● Task directions
Gather every line from the entries below that includes "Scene".

─── Dataset records

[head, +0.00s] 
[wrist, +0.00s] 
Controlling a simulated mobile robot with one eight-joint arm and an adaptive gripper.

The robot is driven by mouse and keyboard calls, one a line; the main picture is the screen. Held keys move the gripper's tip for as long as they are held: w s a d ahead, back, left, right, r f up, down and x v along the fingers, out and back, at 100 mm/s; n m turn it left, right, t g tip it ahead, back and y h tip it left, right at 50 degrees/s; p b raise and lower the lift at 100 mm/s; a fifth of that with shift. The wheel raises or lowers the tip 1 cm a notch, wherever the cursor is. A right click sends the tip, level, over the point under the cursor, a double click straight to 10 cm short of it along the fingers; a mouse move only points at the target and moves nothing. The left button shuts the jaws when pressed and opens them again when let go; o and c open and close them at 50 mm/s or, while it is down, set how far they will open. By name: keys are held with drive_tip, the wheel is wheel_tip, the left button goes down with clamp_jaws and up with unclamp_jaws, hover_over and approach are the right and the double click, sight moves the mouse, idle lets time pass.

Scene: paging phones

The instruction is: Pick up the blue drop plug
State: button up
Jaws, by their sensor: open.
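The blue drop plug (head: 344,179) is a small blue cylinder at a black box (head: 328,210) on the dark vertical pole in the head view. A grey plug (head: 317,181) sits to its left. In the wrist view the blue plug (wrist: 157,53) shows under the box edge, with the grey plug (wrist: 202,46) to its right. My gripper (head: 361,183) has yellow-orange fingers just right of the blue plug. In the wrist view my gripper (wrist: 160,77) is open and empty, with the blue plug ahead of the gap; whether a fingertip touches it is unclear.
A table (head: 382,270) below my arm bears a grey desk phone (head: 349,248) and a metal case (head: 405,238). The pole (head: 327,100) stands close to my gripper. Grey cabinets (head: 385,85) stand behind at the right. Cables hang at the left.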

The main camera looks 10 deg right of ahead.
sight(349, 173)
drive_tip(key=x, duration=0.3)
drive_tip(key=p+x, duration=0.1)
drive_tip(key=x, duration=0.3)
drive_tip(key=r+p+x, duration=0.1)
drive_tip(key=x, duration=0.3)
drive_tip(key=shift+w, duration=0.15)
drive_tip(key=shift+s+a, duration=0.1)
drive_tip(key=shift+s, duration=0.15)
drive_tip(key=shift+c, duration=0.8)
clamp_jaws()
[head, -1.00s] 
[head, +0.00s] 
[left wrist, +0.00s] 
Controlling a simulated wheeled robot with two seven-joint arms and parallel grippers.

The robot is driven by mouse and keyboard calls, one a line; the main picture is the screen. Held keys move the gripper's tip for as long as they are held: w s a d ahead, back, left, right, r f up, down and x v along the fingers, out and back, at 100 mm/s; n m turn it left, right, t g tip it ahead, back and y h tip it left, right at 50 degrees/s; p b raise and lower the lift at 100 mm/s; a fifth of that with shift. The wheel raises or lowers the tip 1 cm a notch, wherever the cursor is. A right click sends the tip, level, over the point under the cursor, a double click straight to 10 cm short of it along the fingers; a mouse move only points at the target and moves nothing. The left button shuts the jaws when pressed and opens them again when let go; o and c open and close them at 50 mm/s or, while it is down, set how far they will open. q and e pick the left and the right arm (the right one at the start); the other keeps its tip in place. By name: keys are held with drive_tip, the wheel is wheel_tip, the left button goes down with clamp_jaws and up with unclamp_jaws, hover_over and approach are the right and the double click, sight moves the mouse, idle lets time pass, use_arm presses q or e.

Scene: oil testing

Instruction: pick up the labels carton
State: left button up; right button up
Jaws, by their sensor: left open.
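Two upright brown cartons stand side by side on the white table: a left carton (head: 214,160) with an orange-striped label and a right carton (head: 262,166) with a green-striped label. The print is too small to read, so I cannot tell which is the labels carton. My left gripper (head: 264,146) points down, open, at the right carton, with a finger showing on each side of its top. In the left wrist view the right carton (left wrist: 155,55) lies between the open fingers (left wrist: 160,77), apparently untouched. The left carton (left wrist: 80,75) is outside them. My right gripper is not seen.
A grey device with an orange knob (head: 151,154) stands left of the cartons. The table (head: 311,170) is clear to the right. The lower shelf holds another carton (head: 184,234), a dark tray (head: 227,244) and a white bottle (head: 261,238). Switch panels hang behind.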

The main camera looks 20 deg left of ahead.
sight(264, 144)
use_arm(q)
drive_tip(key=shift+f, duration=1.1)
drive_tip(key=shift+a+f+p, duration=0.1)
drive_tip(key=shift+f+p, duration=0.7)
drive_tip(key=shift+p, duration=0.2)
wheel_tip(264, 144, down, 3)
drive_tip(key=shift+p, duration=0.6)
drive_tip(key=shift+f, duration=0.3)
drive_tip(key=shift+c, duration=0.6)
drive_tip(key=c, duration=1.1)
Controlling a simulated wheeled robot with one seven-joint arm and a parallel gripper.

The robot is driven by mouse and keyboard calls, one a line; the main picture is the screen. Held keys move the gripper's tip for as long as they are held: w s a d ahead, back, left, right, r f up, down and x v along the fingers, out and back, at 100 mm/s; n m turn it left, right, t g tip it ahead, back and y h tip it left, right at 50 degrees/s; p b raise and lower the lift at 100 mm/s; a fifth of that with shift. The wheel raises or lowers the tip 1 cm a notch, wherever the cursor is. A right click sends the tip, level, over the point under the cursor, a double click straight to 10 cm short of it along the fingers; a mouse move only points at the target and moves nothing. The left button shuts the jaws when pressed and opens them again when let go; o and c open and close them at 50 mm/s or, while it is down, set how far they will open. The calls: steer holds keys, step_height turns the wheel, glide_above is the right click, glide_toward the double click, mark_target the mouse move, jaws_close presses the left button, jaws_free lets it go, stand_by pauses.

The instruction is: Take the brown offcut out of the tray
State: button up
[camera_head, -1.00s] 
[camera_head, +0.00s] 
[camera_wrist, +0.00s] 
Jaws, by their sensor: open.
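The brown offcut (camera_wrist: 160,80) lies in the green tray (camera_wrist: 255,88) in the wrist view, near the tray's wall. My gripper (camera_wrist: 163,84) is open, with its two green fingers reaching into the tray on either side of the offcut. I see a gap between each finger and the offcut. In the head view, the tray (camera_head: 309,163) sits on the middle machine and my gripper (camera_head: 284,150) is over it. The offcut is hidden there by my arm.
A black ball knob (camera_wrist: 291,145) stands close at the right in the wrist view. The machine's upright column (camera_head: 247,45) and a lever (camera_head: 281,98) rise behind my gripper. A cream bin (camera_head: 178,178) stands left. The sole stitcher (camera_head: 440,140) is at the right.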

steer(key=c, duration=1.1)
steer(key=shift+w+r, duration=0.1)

──────

● Result of the task
Scene: paging phones
Scene: oil testing

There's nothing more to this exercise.